Tusk rozumie świat lepiej niż ktokolwiek inny. Dzwoni do niego Erdogan, o pomoc błąga go Poroszenko, widzi naiwność świata, wreszcie martwi się Polską. Nawet taksówkarze w Brukseli się tą Polską martwią:
Coraz częściej słyszę i od brukselskich taksówkarzy i polityków, zaskoczone, pełne niedowierzania głosy: Co tam się u Was dzieje?
Tusk – istna katastrofa
Można zrozumieć, że takie dzienniki nie będą dziełem na miarę Juliusza Cezara i nie będą miały literackiego stylu na miarę innych autorów jak Leopold Tyrmand czy Stefan Kisielewski. Ale dlaczego nie ma u Tuska żadnych refleksji cywilizacyjnych? Dużo mądrzejsi są w swoich książkach Radek Sikorski („Polska może być lepsza”) i Grzegorz Schetyna („Historia pokolenia”)!

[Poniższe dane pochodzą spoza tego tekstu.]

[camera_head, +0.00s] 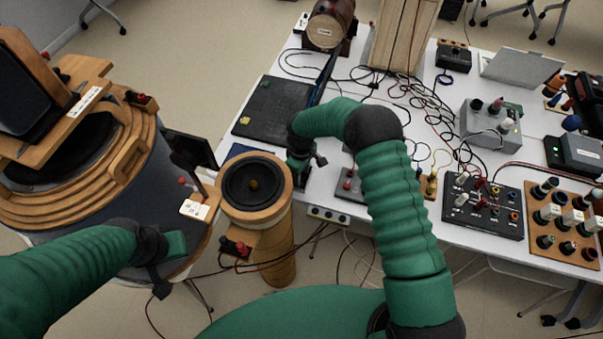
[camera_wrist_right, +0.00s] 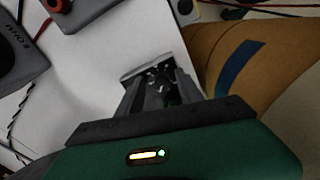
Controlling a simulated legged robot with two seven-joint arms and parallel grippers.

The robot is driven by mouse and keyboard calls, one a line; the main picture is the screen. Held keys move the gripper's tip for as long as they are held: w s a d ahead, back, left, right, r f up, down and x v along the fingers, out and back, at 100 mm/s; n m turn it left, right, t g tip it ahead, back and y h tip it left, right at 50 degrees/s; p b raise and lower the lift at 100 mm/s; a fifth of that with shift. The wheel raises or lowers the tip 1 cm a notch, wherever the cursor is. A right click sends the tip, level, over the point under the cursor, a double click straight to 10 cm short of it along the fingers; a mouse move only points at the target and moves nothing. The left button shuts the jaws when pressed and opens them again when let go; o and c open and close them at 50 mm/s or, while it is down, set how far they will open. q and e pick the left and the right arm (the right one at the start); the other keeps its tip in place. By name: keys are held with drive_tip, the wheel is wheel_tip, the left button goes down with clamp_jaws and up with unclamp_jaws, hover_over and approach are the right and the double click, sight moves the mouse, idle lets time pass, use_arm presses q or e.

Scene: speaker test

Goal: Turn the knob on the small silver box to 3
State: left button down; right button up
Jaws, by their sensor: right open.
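A small silver-grey box (camera_head: 487,127) stands on the right part of the white table in the head view. It has a few knobs on its top, among them a dark one (camera_head: 476,104); I cannot read any number or setting. My right gripper (camera_head: 304,172) is well left of the box, low beside the table's left edge, partly hidden by my wrist. In the right wrist view its fingers (camera_wrist_right: 156,82) are open, with nothing seen between them. My left gripper (camera_head: 160,284) is at the lower left, far from the box, and its jaws are unclear.
The white table (camera_head: 330,195) holds a black panel (camera_head: 270,108), a black knob box (camera_head: 482,208), a wooden rack (camera_head: 560,225) and many loose cables. A wooden speaker column (camera_head: 277,250) stands beside my right gripper. A large round wooden speaker (camera_head: 100,190) fills the left.

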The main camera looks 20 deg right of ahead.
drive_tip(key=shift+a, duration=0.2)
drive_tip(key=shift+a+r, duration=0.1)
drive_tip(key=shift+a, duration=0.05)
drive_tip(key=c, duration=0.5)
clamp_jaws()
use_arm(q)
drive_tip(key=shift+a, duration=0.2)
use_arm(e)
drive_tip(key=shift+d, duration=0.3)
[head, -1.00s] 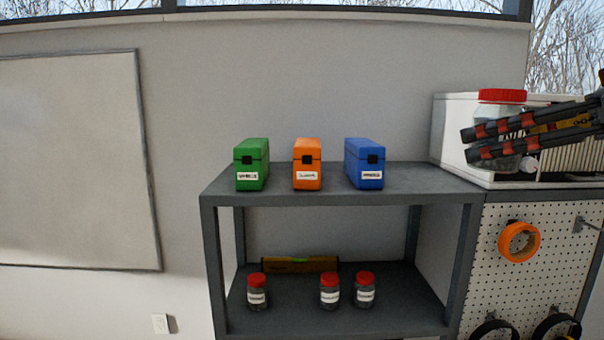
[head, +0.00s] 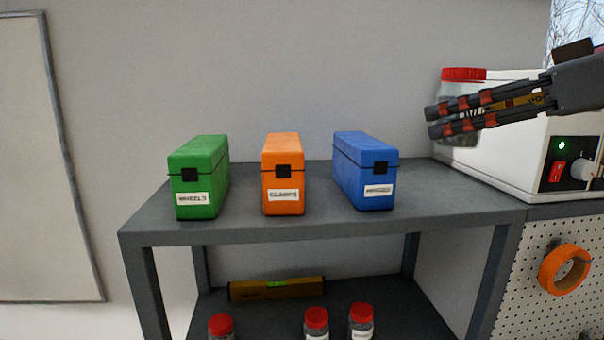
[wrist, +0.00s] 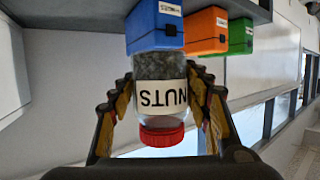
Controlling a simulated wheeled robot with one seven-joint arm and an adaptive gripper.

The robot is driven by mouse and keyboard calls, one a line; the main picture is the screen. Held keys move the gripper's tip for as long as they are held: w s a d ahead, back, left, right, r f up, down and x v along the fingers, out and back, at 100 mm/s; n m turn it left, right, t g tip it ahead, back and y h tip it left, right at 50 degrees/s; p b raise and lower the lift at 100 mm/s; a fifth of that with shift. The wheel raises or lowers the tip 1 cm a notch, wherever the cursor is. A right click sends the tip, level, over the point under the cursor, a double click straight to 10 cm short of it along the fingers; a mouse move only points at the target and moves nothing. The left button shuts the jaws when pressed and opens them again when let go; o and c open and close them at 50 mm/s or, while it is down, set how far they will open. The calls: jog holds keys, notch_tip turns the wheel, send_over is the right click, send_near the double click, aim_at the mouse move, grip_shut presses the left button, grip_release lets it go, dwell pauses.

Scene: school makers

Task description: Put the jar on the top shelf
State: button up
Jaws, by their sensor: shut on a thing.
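A clear jar with a red lid (head: 464,75) is in my gripper (head: 435,122) at the upper right of the head view. In the wrist view the jar's label (wrist: 161,95) reads NUTS and appears upside down; grey contents show through it. The fingers of my gripper (wrist: 162,100) are shut on the jar from both sides. The top shelf (head: 320,232) is a grey surface at the middle of the head view. The jar is at the right, above the level of the shelf top; its exact distance from the shelf is hard to tell.
A green box (head: 203,175), an orange box (head: 283,172) and a blue box (head: 364,170) stand on the top shelf. Bare shelf shows right of the blue box. A white machine (head: 525,150) stands at the right. Below are a yellow level (head: 277,288) and several red-lidded jars (head: 316,318).

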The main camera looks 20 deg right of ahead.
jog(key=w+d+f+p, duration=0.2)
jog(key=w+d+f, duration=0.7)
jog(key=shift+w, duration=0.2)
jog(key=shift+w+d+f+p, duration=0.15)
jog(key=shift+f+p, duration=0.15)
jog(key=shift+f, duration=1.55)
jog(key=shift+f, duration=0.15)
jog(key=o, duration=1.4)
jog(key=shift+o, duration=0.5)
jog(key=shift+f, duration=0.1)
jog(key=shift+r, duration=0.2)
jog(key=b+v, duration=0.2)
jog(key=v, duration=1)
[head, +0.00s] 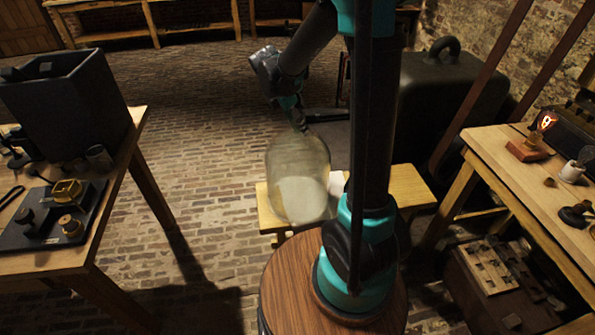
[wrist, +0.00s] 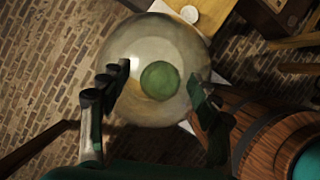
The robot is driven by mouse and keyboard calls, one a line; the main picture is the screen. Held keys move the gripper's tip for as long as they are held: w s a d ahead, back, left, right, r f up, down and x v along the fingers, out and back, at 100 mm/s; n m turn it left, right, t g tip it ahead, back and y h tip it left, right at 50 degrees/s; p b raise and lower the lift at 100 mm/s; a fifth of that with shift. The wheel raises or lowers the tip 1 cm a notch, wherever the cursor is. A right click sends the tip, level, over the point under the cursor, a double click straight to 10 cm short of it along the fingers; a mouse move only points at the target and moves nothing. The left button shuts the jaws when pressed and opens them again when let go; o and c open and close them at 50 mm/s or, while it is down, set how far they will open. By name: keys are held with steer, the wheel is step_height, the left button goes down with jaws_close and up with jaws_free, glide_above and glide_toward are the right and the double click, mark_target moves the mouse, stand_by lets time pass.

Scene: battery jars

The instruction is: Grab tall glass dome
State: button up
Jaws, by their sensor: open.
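The tall glass dome (head: 298,180) is clear with a rounded top and stands upright on a low wooden bench (head: 408,186) in the head view. In the wrist view the dome (wrist: 158,45) is seen from above, with a round green spot (wrist: 160,80) at its middle. My gripper (head: 297,120) points down at the top of the dome. In the wrist view its two fingers (wrist: 156,97) are spread apart, one on each side of the green spot, with nothing between them held. I cannot tell whether the fingers touch the glass.
A table on the left (head: 118,180) carries a dark box (head: 68,98) and a black tray with brass pieces. A workbench on the right (head: 500,165) holds small items. A slatted wooden crate (head: 495,285) stands below it. Brick floor lies open behind the left table.

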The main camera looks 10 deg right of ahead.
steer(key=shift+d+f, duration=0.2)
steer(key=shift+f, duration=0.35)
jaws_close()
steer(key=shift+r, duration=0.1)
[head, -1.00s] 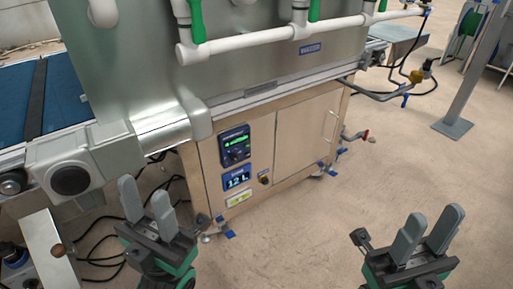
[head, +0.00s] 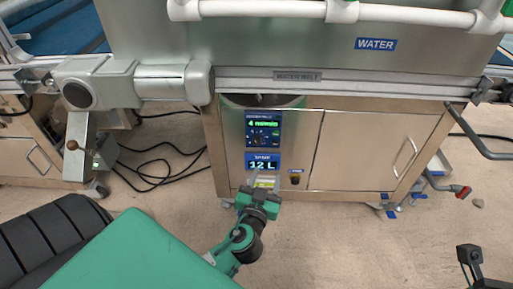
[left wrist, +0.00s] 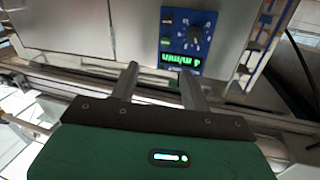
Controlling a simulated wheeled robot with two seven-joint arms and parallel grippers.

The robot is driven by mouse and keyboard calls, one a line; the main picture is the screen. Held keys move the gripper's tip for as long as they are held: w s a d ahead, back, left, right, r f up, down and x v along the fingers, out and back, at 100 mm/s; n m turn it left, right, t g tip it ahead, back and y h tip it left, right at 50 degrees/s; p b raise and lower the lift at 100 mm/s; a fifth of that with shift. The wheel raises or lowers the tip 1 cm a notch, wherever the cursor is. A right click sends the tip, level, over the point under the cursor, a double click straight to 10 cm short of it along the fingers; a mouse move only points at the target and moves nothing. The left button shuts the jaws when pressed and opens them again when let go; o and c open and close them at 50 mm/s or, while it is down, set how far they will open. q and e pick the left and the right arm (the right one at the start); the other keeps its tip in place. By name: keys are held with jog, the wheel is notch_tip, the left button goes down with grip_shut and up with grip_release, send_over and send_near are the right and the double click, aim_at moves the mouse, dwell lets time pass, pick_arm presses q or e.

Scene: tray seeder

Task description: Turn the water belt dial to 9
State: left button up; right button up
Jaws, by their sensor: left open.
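The water belt panel (head: 263,122) is a blue plate on the steel cabinet, with a green display reading 4 m/min. Its dark dial (head: 259,138) sits below the display, ringed by marks. In the left wrist view the panel (left wrist: 172,48) appears upside down, and the dial (left wrist: 194,35) lies beyond the fingertips, towards the right. My left gripper (head: 262,183) is open and empty, in front of the cabinet below the panel; its two fingers (left wrist: 158,74) are apart and not touching the dial. Only a dark part of my right gripper (head: 470,255) shows at the lower right; its fingers are hidden.
A second blue display (head: 263,164) reading 12 L sits below the panel. A small knob (head: 295,179) is to its right. A cabinet door with a handle (head: 405,158) and white pipes (head: 270,9) are nearby. Black cables (head: 160,160) lie on the floor at left.

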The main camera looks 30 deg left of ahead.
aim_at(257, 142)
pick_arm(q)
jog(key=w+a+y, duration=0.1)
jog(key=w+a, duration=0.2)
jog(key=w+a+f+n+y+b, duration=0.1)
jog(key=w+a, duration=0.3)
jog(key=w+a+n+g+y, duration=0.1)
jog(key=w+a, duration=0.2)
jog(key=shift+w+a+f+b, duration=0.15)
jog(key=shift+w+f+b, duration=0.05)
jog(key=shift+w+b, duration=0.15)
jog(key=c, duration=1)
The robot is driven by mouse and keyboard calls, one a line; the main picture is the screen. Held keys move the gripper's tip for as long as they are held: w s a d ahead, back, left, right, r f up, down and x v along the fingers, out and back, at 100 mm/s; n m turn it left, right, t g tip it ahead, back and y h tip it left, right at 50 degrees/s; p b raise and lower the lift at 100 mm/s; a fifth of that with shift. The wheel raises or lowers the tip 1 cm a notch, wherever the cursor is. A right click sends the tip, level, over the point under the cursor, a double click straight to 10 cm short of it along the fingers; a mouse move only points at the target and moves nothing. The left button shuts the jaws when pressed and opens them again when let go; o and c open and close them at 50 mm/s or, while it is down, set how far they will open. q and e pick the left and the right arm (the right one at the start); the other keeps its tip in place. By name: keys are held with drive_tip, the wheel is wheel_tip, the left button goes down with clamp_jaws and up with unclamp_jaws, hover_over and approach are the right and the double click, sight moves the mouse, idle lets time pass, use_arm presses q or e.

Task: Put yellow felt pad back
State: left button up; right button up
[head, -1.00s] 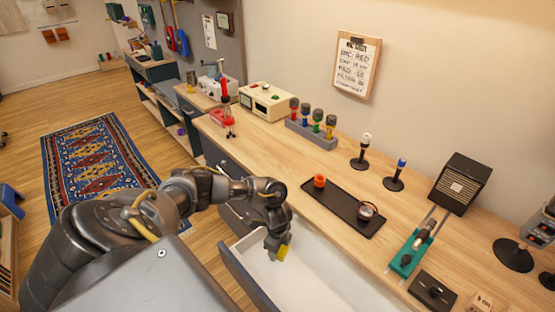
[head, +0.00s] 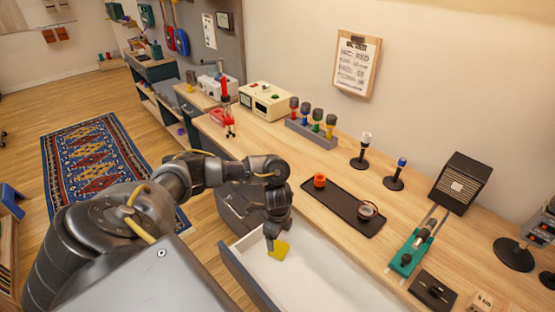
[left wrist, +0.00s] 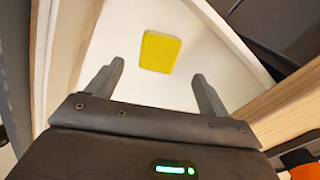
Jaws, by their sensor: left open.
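The yellow felt pad (head: 279,250) lies on the white floor of the open drawer (head: 318,283), near its left back part. In the left wrist view the pad (left wrist: 160,51) lies flat, beyond and between the fingertips, with nothing touching it. My left gripper (head: 272,240) hangs above the drawer just beside the pad. In the left wrist view my left gripper (left wrist: 155,78) is open and empty, its two fingers spread wider than the pad. My right gripper is not in view.
The wooden counter (head: 330,237) runs behind the drawer. The rest of the drawer floor is clear.

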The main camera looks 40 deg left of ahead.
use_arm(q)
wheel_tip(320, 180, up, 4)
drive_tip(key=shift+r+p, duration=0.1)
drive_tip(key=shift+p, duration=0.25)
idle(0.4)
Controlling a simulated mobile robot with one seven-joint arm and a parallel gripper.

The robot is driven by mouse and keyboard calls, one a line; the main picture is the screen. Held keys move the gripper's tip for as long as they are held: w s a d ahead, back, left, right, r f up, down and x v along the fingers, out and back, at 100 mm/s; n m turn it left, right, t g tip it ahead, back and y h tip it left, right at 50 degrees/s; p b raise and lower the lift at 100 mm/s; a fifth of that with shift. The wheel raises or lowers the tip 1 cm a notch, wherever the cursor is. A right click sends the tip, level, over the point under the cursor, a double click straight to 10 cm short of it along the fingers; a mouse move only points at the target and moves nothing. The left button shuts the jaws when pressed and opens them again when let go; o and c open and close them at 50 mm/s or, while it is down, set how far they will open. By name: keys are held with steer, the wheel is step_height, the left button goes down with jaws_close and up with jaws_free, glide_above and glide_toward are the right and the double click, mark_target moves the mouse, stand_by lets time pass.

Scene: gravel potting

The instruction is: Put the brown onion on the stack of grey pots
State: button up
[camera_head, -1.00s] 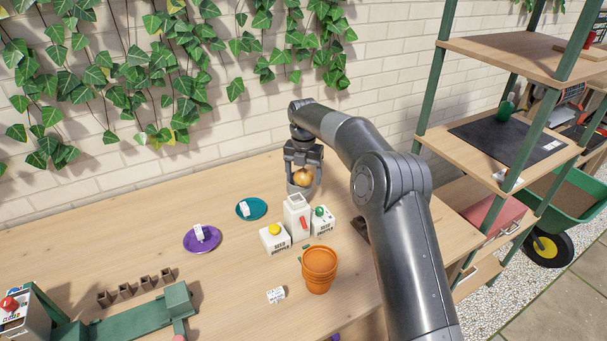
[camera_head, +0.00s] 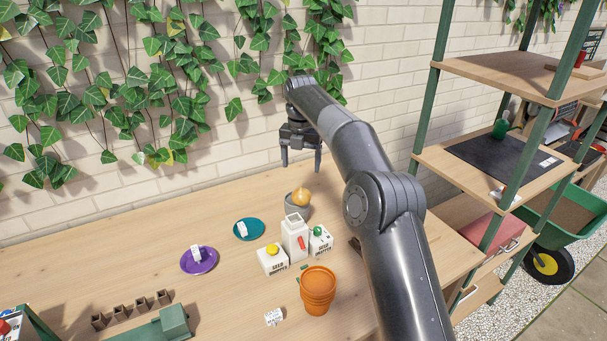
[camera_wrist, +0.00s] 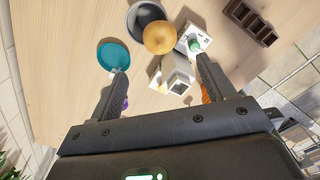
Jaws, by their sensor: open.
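The brown onion (camera_head: 301,196) sits on top of the grey pots (camera_head: 297,213), near the wall behind the white bottle. In the wrist view the onion (camera_wrist: 160,38) covers part of the grey pot's rim (camera_wrist: 140,14). My gripper (camera_head: 301,168) is open and empty above the onion, with clear space between its fingertips and the onion. In the wrist view the two fingers (camera_wrist: 162,72) are spread wide with nothing held between them. How many pots are in the grey stack is hidden.
A white bottle (camera_head: 295,240) and two white seed boxes (camera_head: 272,260) (camera_head: 320,241) stand in front of the grey pots. Orange pots (camera_head: 318,291) stand nearer. A teal saucer (camera_head: 236,231) and a purple saucer (camera_head: 190,264) lie left. A shelf (camera_head: 440,165) rises at right.

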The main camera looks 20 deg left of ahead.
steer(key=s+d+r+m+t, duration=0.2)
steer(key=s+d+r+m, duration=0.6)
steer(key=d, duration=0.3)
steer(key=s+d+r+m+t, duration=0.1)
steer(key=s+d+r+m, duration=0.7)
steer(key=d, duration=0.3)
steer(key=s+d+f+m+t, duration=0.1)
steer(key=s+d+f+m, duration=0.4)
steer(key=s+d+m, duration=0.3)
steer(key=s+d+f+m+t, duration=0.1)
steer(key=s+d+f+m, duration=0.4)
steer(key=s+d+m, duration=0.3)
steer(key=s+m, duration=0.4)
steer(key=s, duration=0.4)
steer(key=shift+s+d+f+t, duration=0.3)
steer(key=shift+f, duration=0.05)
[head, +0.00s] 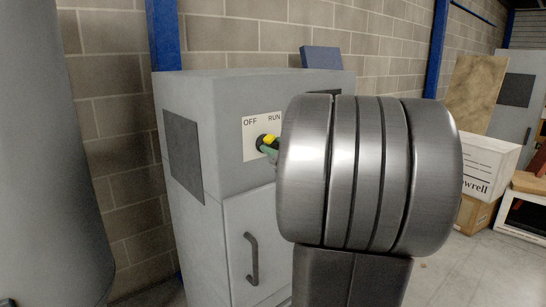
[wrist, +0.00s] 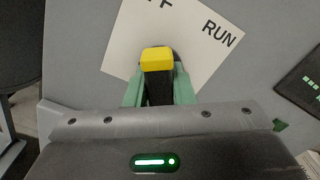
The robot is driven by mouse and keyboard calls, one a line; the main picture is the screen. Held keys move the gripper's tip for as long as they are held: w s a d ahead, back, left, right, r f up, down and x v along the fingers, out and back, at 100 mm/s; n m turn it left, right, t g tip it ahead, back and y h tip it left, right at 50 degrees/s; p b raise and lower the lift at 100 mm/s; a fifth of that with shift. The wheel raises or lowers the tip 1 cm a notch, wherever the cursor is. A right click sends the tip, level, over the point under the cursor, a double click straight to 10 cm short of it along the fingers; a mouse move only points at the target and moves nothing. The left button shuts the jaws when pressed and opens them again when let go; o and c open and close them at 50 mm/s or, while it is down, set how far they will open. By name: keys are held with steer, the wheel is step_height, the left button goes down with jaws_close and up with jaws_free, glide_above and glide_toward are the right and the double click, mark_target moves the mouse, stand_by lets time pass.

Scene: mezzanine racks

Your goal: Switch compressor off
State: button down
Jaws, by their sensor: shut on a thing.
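The compressor's rotary switch has a black handle (wrist: 158,90) with a yellow end (wrist: 158,59) on a white plate (head: 251,135) marked OFF at left and RUN at right. The plate sits on the grey cabinet (head: 240,93). My gripper (wrist: 158,84) has its green fingers shut on either side of the handle. In the wrist view the plate looks tilted, and the yellow end points up towards the partly cut-off OFF label. In the head view my wrist hides most of the gripper and part of the cabinet front.
A grey cylindrical tank (head: 45,150) stands at the left. A dark door handle (head: 252,259) projects from the cabinet's lower front. White and brown boxes (head: 487,165) stand at the right, with open floor in front of them.

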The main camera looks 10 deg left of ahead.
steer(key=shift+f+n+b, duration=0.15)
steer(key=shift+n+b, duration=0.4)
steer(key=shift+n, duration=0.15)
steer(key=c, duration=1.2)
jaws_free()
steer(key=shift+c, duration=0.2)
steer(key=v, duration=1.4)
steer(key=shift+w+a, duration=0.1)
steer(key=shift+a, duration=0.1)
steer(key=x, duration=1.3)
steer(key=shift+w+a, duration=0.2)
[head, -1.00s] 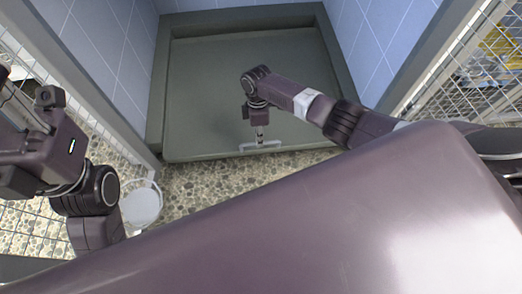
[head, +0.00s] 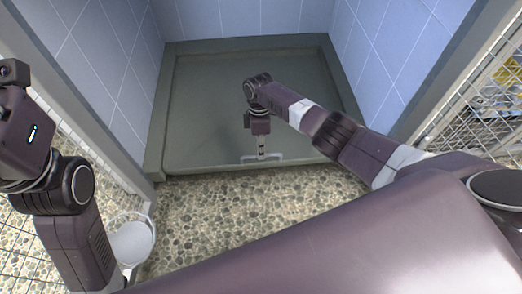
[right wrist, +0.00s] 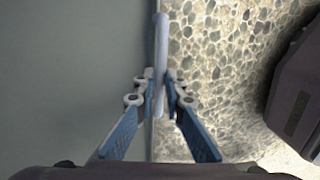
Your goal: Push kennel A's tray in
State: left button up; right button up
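Kennel A's tray (head: 215,105) is a wide, grey-green, shallow tray on the floor between blue tiled walls. Its pale handle (head: 276,156) stands at the middle of the front edge. It also shows in the right wrist view as a pale bar (right wrist: 160,50). My right gripper (head: 262,157) is at this handle. In the right wrist view its two blue fingers (right wrist: 159,78) close in from both sides with the bar between their tips. My left arm shows at the left edge, but its gripper is out of the picture.
A raised grey-green curb (head: 250,42) runs behind the tray. A white bucket (head: 132,245) stands on the pebbled floor (head: 235,215) at the left. Wire mesh panels flank the opening (head: 480,115). The floor before the tray is clear.

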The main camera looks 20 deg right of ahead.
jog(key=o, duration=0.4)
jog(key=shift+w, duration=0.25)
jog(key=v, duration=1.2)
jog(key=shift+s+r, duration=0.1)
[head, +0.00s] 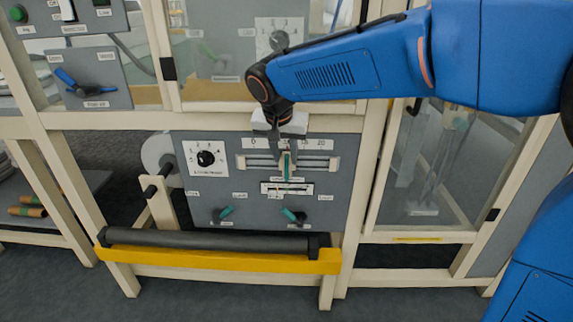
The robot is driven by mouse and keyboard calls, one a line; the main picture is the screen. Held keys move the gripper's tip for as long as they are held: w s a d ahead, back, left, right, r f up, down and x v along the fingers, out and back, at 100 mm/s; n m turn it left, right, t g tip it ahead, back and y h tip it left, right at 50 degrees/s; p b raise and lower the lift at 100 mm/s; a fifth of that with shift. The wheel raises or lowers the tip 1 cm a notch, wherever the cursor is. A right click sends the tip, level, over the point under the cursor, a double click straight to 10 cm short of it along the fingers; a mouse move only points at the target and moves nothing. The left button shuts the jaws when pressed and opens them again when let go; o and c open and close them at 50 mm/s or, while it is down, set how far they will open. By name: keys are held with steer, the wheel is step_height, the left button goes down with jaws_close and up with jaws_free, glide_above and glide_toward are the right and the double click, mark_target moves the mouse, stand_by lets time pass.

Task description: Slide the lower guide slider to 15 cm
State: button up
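A guide slider with a teal handle (287,167) sits on a pale horizontal rail (252,162) on the grey control panel (228,145). The scale above the rail shows 0 at the left and 15 (305,143) and 20 at the right; my gripper hides the middle marks. The handle stands left of the 15. My gripper (287,150) points down at the handle, with its fingers beside the handle's upper part. Whether they touch it is too small to tell. A small white scale plate (287,188) is below the rail.
A rotary knob (206,158) is left of the rail. Two teal-handled levers (226,211) (292,214) are low on the panel. A dark roller (210,240) and a yellow bar (215,260) run across the front below. A glazed door (425,165) stands to the right.

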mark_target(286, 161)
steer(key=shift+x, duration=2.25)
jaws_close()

Światowy lider co prawda opisuje arcydzieła malarstwa, które lubi oglądać, przytacza tytuły książek, które czyta (Cortazara, Littela, Houellebecqa) i nie mamy powodów kwestionować jego czytelnictwa, jednak nic z tych lektur nie wynika! Po zamachach terrorystycznych ogarniających Europę autor „Szczerze” opisuje, że przesyła kondolencje i się martwi, o kryzysie w strefie euro że trzeba tegoż euro więcej, a o Brexicie że zawinił po prostu populizm Camerona. O Kościele katolickim, że PiSowski, o Jarosławie Kaczyńskim, że kiedyś wyszedł z negocjacji z nim, bo miał niby uznać kwakanie kaczki za oknem za prowokację. Dlaczego „Szczerze” jest tak druzgocząco płytka intelektualnie?!
Ludzie widziani oczami Tuska niewiele mają do powiedzenia: Đukanović z Czarnogóry „ma blisko dwa metry wzrostu” i jest kontrowersyjny (ale ma łzy w oczach po słowach Tuska), Książę Salman z Arabii Saudyjskiej to „bardzo przystojny mężczyzna, silny i zdecydowany, ze świdrującym spojrzeniem i kruczoczarną brodą kontrastującą ze śnieżnobiałą galabiją”. Trudeau ma kolorowe skarpetki – i tylko takie refleksje o graczach światowej rangi interesują wielbicieli Tuska?
Jest też i polityczny guru Tuska – Lech Wałęsa. Były prezydent miał powiedzieć na początku kadencji szefa UE: „Niech pan tam uważa, ja to się boję, że ta Unia to się chce podzielić, a Polaka wzięli, żeby było na kogo zwalić odpowiedzialność. I znowu będzie wina Tuska”. I można się nieco zgodzić z dawnym przywódcą Solidarności – gdzie się Donald Tusk nie pojawi tam nadchodzi katastrofa. Książka też jest taką katastrofą – zwłaszcza intelektualną. Szczerze.